(Stored records)
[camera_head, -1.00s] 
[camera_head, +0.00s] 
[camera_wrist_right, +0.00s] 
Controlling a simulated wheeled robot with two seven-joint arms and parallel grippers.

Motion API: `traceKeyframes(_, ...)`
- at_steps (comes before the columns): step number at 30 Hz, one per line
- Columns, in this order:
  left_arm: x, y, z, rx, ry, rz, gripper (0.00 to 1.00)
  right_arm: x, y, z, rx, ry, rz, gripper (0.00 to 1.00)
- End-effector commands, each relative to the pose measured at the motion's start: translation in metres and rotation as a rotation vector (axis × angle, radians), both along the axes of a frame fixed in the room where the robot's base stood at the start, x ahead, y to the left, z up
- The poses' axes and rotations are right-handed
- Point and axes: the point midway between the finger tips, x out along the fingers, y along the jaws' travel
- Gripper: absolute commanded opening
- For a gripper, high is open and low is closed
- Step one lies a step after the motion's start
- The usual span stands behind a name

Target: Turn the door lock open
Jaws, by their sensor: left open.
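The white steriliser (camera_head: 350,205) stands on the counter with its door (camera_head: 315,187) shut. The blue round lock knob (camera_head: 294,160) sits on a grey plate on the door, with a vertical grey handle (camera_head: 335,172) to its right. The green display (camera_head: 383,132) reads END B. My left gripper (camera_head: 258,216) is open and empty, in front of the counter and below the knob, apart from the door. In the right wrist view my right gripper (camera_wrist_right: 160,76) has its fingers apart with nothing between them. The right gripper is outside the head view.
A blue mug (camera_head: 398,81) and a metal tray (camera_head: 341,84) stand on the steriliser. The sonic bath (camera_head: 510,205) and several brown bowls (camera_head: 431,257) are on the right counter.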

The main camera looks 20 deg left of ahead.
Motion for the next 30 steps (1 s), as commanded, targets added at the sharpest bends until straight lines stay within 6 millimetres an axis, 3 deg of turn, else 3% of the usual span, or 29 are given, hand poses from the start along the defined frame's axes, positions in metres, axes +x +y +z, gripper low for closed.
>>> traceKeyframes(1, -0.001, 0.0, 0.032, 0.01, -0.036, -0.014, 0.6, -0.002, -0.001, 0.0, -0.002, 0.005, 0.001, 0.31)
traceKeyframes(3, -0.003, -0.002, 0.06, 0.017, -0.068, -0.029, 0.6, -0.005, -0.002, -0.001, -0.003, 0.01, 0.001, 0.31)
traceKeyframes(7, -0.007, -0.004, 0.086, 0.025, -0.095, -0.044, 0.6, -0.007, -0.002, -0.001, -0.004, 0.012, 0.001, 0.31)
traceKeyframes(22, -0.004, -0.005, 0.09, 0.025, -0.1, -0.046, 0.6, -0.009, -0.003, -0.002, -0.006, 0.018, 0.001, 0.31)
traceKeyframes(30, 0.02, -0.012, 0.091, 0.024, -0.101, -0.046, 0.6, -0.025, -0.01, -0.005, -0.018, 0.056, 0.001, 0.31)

---

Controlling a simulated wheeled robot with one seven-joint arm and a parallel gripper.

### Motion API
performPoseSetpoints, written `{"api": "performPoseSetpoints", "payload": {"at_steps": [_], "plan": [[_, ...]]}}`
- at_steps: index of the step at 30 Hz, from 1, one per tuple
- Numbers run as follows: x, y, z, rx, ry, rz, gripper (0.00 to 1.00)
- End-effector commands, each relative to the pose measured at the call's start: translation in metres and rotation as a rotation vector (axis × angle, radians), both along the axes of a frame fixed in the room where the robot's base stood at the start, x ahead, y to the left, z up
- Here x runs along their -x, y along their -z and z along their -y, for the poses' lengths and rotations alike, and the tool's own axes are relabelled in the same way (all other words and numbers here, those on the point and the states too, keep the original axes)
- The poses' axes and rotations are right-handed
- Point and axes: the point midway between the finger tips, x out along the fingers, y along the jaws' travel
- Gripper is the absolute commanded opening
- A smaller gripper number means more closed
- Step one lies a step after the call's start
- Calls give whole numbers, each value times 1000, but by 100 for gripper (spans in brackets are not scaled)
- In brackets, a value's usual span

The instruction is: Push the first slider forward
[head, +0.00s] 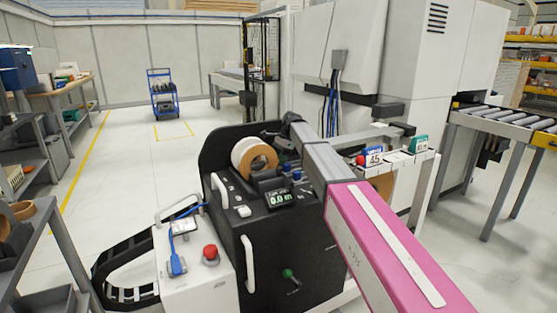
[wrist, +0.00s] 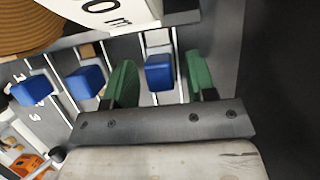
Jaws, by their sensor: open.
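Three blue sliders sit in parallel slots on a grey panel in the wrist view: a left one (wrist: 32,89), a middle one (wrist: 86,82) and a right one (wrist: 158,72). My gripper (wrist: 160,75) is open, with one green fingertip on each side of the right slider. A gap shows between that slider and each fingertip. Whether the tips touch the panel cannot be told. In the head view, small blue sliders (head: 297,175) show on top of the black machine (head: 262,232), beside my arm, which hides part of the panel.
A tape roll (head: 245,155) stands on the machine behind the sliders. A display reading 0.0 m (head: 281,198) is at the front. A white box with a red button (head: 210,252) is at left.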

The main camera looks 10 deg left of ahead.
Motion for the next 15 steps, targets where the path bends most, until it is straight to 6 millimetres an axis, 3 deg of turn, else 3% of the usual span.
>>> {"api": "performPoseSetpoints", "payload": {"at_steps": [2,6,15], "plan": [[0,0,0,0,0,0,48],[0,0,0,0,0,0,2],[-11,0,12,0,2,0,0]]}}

...

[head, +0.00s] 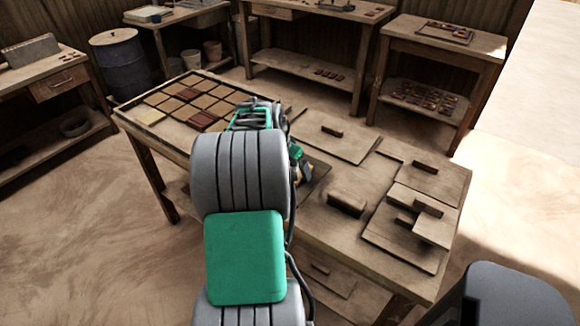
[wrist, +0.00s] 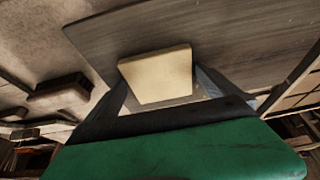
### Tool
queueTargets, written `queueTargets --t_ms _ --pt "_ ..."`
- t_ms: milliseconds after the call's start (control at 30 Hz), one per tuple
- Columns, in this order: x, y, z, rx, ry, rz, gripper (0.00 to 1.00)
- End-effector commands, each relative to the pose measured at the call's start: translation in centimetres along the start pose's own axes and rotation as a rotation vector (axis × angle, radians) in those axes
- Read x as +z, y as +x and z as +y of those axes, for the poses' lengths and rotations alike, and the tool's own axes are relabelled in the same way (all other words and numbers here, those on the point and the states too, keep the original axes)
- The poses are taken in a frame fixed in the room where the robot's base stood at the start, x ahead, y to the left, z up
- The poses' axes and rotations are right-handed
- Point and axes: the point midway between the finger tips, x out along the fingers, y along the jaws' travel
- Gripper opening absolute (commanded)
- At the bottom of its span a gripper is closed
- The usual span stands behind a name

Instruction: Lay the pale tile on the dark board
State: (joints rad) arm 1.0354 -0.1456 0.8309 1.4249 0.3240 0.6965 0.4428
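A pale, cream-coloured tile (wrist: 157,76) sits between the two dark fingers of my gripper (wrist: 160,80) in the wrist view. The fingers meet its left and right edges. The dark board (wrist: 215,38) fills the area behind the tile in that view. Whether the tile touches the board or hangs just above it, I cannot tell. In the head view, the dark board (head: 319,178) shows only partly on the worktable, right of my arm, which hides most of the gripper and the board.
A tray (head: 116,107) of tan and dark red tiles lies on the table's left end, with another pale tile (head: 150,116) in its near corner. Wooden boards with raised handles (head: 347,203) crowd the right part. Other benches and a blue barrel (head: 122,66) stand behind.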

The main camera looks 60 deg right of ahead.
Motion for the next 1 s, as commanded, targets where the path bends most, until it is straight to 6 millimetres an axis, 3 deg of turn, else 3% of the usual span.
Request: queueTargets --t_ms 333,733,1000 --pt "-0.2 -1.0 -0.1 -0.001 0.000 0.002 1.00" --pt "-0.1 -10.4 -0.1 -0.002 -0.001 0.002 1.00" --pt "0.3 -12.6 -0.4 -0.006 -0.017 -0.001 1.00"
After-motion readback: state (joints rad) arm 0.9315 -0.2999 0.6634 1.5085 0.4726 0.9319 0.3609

## YOUR TASK
Of the lines in the records, determine how many contain the word "Controlling", and report that number alone.

## RESULT OF THIS TASK
2